The Centerpiece here, so far I'm concerned. A 14 page Josie story from... 1967? Maybe 1968? The company has come to the point where (at least for these items) it doesn't wipe out anachronisms and date references arbitrarily while keeping out of date fashions and fad-based story-lines running around. This 14 page story caught my eye well enough to go ahead and buy this issue: that "oddball comics" nature of things. To recap: Melody tries to escape winning a beauty contest by dressing as, in secession, a preteen girl, an old woman, and a dog. She is thus chased by, in secession, a rabid group of boys, geriatric old men, and a pack of horny dogs. Words fail me. Frank Doyle and Dan Decarlo were sometimes flat out insane.

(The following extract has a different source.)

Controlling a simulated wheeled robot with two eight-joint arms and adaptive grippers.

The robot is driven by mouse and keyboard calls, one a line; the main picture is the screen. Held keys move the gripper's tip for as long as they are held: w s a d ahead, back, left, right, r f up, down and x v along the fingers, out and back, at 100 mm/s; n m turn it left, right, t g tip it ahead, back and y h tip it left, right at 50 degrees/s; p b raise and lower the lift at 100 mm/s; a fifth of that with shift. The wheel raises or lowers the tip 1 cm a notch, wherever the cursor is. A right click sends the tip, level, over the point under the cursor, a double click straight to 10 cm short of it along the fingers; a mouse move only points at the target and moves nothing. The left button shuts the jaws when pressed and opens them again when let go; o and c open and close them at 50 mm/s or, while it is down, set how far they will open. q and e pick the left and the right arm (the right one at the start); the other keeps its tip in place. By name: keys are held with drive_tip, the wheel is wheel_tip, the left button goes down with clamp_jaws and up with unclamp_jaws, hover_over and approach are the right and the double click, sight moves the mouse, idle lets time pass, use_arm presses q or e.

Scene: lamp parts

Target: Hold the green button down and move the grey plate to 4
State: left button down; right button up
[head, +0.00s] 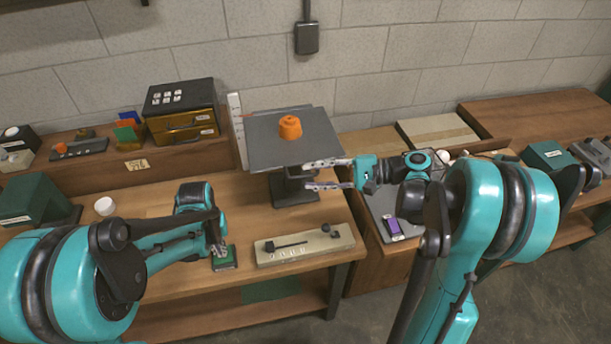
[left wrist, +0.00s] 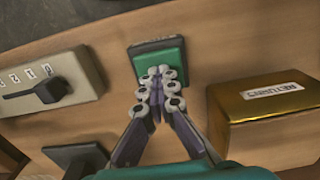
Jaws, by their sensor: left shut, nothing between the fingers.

The other two five pagers reprinted... Hm.
The other highlight for this series: reprints from Madhouse Comics. Craig Yoe did a collection series, so it must be receiving some cache these days. For this comic, we get two five pagers featuring the duo of Lester Cool / Hipster (it switches in the two stories) and Chester Square. The names tell their personalities -- the former wears a slicked back hair and sunglasses, the latter has a square (cube) head and crew cut and suit and tie. I can't say this is "good" per se, but it's interesting pop culture snausage. If you know writer George Glaider's formulas, you will recognize where this one is going: Aliens pick up Lester Cool to test and demonstrate the technology they hope to scare Earth with... on... a typical Earthling.
The third story is... Archie's version of an EC Horror, or maybe Archie's version of a Mad parody of an EC Horror. Make of it what you will.
Beyond these... we've got two Reggie stories... Doyle and Decarlo have Reggie get his comeuppance while trying a simple prank. Al Hartley has him get his satisfaction with a grand carnival showmanship of pranks. Then we get a Weatherbee and Stevenson piece and whatever you can say about Glaider, Samm Schwartz -- Tom Hart loves how he draws a suit ... I have to say... he can really draw a lot of rather mundane items in spectacular fashion. I am stunned by how much I love how he draws a stack of paper. (No wonder he was my first favorite comic book artist).
This gets you to 62 pages. About half the comic book. The other half is crap.